Wakame Seaweed Salad, Sushi Restaurant Style
Preparation
15 minutes
Cooking
0 minutes
Yield
2
Key ingredient(s) in this recipe
Good to know
If you can't find flaked seaweed, it's easier if you cut the seaweed with scissors before rehydrating it.
Instead of grated carrots, you could also use organic Japanese turnips and cucumbers or various other vegetables from your fridge or family farm basket!
Source : Inspired by Océan de Saveurs, adapted by Amélie Parenteau, Équiterre nutritionnist
- 5 g (½ cup) dried Wakamé seaweed
- Vinaigrette
- 30 ml (2 tbsp) unseasoned rice vinegar
- 15 ml (1 tbsp) Tamari or soy sauce
- 15 ml (1 tbsp) sesame oil
- 5 ml (1 tsp) honey or to taste
- 5 ml (1 tsp) finely chopped ginger
- 1 pressed garlic clove
- Touch of Wasabi (to taste)
- Salad
- 1-2 green onions, coarsely chopped
- 1 grated carrot
- 1-2 radishes, thinly sliced (optional)
- 15 ml (1 tbsp) toasted sesame seeds
- A few coriander leaves
- 1Rehydrate seaweed for 5 to 10 minutes in a bowl of hot water.
- 2While waiting, mix all vinaigrette ingredients.

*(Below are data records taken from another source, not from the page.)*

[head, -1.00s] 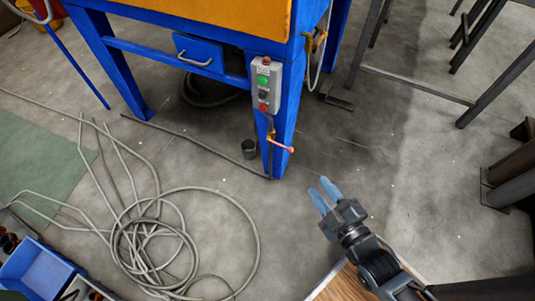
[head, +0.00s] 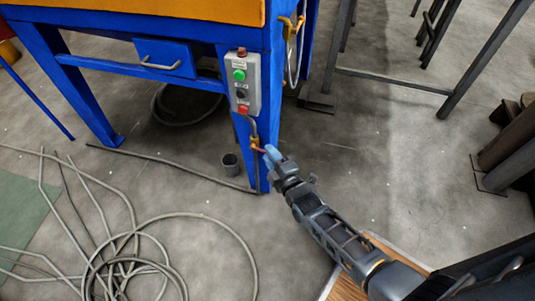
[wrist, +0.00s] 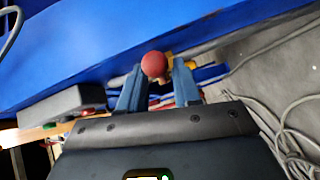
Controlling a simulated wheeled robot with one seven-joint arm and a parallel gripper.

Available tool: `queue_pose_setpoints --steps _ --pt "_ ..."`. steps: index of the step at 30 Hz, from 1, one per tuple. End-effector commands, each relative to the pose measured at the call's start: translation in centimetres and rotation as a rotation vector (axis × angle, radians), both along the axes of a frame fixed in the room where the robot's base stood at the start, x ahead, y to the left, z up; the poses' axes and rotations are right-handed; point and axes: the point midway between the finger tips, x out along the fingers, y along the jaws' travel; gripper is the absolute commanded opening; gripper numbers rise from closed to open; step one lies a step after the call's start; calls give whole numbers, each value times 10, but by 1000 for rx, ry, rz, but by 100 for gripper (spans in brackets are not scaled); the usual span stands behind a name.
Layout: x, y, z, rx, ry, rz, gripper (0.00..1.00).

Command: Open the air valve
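The air valve (head: 255,144) is a small brass-yellow fitting on the front blue leg, just below the control box. Its lever is mostly hidden behind my gripper (head: 271,155) in the head view. In the wrist view, the lever's round red knob (wrist: 154,64) shows between the two blue fingertips, with a yellow fitting behind it. My gripper looks open around the knob, with a visible gap at the right finger. I cannot tell whether either finger touches the knob.
A grey control box (head: 242,83) with green and red buttons is mounted above the valve. A small dark cup (head: 230,164) stands on the floor by the leg. A coiled grey hose (head: 130,268) lies at lower left. Dark metal stands (head: 395,82) are at the right.

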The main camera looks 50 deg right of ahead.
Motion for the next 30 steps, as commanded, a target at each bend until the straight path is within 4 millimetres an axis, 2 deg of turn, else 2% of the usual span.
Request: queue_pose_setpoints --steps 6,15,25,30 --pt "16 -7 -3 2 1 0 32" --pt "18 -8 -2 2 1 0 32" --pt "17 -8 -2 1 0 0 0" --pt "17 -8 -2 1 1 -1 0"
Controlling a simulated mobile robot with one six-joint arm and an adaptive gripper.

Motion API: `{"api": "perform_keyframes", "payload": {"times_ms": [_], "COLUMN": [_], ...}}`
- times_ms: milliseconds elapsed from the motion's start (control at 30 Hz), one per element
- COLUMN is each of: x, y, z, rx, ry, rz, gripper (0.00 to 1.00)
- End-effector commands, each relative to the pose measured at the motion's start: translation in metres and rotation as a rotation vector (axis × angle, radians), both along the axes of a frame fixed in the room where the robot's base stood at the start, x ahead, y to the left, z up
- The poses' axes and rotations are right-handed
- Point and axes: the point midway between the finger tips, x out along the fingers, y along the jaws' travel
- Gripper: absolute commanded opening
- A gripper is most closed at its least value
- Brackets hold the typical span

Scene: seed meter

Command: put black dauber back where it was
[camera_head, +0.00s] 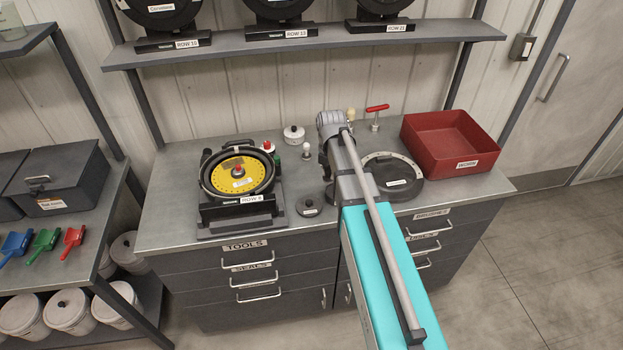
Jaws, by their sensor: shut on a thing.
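My gripper (327,176) points down over the middle of the grey bench, partly hidden behind my own arm. It is shut on something dark, which fits the black dauber, but its outline merges with the dark fingers. I cannot tell whether it touches the bench top. A red-topped dauber (268,147) and a green one (277,159) stand beside the seed meter at the left. A flat dark disc with a knob (308,207) lies on the bench, left of my gripper.
The seed meter (209,185) with its yellow plate (238,183) stands left. A white knobbed pot (294,135) and a small pale-topped item (306,150) stand behind. A round black plate (405,184), a red-handled tool (376,117) and a red bin (487,150) are right. A shelf (300,44) hangs above.

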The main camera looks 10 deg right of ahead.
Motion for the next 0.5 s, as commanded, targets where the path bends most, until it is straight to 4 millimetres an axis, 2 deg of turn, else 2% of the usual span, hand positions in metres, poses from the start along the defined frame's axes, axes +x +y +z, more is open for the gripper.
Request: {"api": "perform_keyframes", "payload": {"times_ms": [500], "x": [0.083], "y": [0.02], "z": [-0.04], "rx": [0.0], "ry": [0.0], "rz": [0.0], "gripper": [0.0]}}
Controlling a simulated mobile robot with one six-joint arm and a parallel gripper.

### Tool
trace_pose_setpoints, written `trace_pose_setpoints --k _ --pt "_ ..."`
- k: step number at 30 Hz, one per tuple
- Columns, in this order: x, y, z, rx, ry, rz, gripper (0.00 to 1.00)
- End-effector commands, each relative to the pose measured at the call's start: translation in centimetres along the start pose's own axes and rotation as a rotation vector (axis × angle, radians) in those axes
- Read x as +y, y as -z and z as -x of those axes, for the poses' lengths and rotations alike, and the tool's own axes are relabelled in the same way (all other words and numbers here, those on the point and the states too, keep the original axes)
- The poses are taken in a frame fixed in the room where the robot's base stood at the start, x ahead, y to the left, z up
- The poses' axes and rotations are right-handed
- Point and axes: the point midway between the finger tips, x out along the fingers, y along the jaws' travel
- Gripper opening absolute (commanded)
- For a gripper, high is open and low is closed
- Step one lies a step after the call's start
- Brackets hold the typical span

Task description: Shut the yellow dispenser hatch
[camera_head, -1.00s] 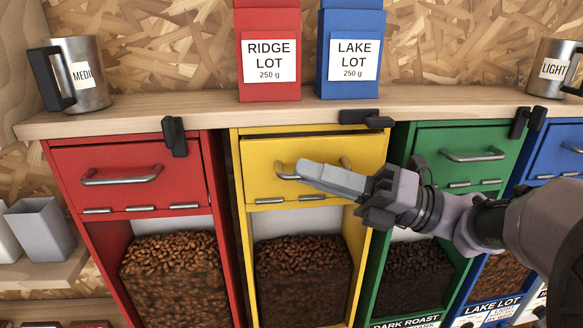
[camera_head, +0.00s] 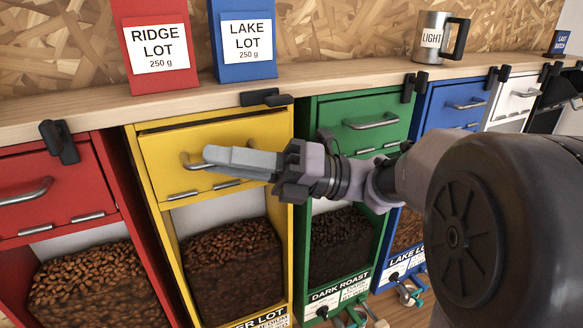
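The yellow dispenser (camera_head: 290,225) stands between the red and green ones. Its yellow hatch (camera_head: 265,131) has a silver bar handle (camera_head: 188,161) and hinges along its lower edge. A dark gap shows along the hatch's top edge, so it looks slightly tipped out from the frame. A black latch (camera_head: 266,97) sits on the shelf edge above it, turned sideways. My gripper (camera_head: 212,157) reaches in from the right, in front of the hatch at the handle. The fingers look close together, but their gap is hidden from this side. I cannot tell whether they touch the handle.
A red dispenser (camera_head: 113,188) is at left; green (camera_head: 328,106) and blue (camera_head: 432,105) ones are at right, with black latches above. On the shelf (camera_head: 330,78) stand a red bag (camera_head: 150,82), a blue bag (camera_head: 247,68) and a LIGHT mug (camera_head: 424,50). Beans fill the windows below.

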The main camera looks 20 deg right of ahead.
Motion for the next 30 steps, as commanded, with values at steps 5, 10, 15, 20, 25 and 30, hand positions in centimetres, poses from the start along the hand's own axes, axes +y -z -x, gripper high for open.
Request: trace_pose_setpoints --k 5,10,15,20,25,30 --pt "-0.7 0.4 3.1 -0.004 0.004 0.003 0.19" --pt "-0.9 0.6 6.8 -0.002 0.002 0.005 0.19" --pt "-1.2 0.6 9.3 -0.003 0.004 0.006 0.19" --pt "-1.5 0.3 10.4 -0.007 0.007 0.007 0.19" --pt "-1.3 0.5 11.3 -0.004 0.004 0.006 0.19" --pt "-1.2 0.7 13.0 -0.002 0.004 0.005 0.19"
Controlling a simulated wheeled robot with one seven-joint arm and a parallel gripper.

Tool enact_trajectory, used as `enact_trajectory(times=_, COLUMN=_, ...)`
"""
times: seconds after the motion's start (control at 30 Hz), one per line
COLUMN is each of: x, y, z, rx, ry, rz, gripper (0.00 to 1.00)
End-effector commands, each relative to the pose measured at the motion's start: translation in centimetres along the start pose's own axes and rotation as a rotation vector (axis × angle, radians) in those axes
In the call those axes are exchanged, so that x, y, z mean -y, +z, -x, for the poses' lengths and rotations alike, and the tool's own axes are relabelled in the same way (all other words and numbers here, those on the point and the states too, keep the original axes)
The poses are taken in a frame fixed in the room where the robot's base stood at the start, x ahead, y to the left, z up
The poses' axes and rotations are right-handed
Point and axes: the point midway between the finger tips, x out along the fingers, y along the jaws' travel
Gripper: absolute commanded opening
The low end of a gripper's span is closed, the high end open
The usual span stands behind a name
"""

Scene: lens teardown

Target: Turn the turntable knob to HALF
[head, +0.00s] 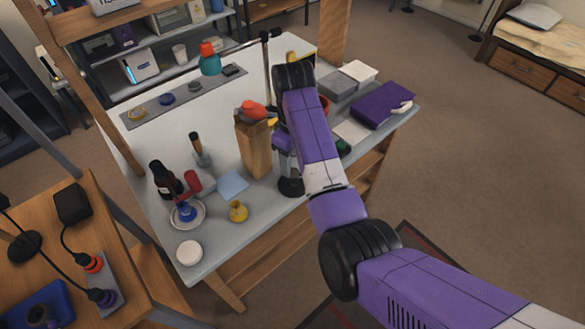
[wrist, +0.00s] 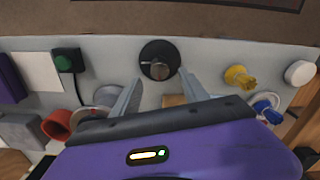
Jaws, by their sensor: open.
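The black base (head: 290,187) also shows in the head view, below my gripper. I take this to be the turntable knob; no HALF mark or other label is readable. My gripper (wrist: 160,80) is open, its two grey fingers spread to either side of the knob in the picture, with nothing between them. I cannot tell how far above the knob they are. A grey round thing (wrist: 108,96), perhaps the turntable, is partly hidden by my left finger.
A wooden block (head: 255,148) with red-handled tools stands left of my arm. A yellow object (wrist: 240,76), a white round lid (wrist: 299,73) and a green button box (wrist: 67,61) sit near the bench edge. A purple case (head: 382,105) lies at the right end.

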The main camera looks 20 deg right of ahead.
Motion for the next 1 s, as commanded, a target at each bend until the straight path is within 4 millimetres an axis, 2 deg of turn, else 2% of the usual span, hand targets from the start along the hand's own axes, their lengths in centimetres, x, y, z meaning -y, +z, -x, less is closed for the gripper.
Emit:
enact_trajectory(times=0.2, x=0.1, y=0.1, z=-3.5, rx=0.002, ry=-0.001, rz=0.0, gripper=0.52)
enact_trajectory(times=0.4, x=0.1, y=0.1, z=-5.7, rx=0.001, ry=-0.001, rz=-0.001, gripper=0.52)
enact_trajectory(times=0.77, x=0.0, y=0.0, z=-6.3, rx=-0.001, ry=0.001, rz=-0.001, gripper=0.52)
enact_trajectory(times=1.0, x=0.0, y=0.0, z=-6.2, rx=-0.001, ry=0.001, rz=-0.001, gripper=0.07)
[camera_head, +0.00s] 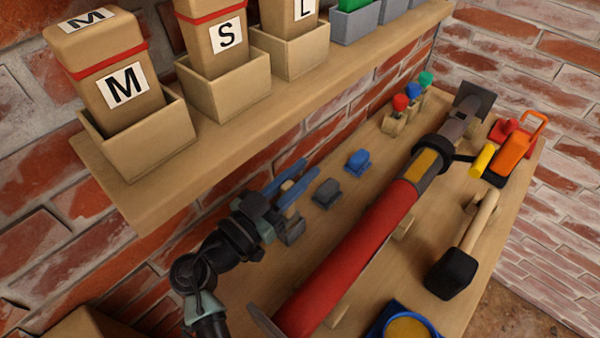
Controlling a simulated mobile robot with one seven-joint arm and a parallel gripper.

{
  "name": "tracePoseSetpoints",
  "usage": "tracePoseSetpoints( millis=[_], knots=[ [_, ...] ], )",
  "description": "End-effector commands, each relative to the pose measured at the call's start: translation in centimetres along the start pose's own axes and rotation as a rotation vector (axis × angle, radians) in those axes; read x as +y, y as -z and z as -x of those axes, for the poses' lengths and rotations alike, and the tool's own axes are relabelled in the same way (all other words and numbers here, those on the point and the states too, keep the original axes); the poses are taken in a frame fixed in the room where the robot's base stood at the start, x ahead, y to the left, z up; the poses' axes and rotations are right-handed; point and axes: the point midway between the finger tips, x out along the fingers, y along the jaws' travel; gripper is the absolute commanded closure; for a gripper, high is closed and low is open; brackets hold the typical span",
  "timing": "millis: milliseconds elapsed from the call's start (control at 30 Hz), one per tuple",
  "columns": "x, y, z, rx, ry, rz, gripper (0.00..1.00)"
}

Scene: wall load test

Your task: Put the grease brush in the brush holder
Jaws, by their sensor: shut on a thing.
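My gripper (299,176), with blue fingers, is over the left part of the wooden bench, below the shelf. It is shut on a small tan piece (287,186), which looks like the handle of the grease brush; most of it is hidden by the fingers and wrist. A grey block (292,230) shows just below the fingers. It may be the brush holder, but I cannot tell whether the brush is in it, touching it or above it. A blue dish (431,326) with a yellow-brown filling (406,329) is at the bottom edge.
A long red cylinder tool (350,260) lies along the bench to my gripper's right. A grey block (327,193) and a blue block (357,161) stand behind. A black mallet (455,272) and orange tool (511,151) lie right. The shelf (240,150) with boxes overhangs upper left.

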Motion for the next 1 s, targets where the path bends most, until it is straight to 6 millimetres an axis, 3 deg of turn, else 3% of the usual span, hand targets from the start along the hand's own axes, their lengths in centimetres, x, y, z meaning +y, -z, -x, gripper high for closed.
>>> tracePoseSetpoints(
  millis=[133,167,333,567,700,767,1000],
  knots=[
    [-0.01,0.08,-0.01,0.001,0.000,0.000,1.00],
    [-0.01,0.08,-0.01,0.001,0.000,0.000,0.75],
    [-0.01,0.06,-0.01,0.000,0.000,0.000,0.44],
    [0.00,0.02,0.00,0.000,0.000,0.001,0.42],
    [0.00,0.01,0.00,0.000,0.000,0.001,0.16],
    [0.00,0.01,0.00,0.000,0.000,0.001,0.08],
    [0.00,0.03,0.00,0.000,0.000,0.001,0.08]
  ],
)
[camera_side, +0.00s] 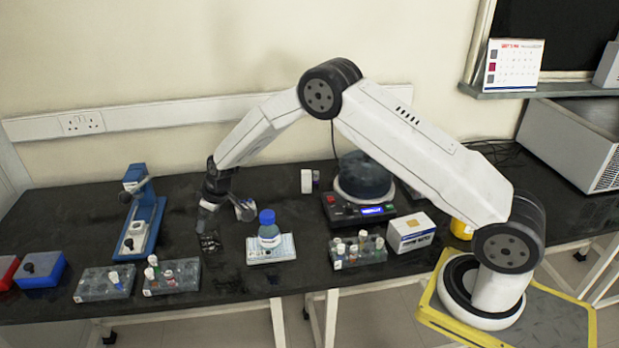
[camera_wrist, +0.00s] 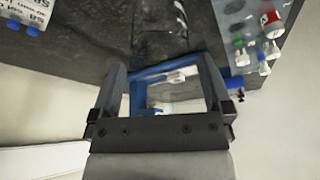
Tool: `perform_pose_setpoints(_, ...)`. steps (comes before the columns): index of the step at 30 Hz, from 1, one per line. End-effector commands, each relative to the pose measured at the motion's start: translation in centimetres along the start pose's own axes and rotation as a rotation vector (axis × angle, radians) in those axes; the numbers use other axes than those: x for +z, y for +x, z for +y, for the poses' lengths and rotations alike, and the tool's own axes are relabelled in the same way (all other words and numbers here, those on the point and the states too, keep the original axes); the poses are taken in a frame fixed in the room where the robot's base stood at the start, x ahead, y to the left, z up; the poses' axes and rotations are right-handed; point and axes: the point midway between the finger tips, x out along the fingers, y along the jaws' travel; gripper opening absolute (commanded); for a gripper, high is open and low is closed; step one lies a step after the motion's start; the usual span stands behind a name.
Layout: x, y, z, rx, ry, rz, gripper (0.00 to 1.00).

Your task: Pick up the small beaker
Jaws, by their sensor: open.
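A small clear glass beaker (camera_side: 209,240) seems to stand on the black bench in the side view, left of the blue-capped bottle. Its outline is faint against the dark top. My gripper (camera_side: 222,206) is just above and behind it in the picture, pointing down. In the wrist view my gripper (camera_wrist: 163,72) has its two dark fingers spread apart with nothing held between them. I cannot make out the beaker clearly in the wrist view.
A blue-capped bottle (camera_side: 269,232) stands on a white balance (camera_side: 284,250) to the right. A blue stand (camera_side: 141,220) is at the left. Tube racks (camera_side: 172,276) line the front edge. A hotplate (camera_side: 350,212) with a round vessel is behind right.

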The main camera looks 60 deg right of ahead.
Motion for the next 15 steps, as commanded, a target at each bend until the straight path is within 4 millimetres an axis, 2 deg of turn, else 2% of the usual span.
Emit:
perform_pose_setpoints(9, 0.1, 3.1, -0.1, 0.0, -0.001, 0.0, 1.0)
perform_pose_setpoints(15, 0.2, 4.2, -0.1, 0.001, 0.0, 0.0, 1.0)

- 3Squeeze out as much water as possible from the seaweed and add to the salad ingredients.
- 4Add vinaigrette.
The fluorescent shading of commercial seaweed salads usually comes from the addition of food colouring. So, it's normal for your version to be a little less colourful, but in addition to being more natural, it will taste ten times better, promise!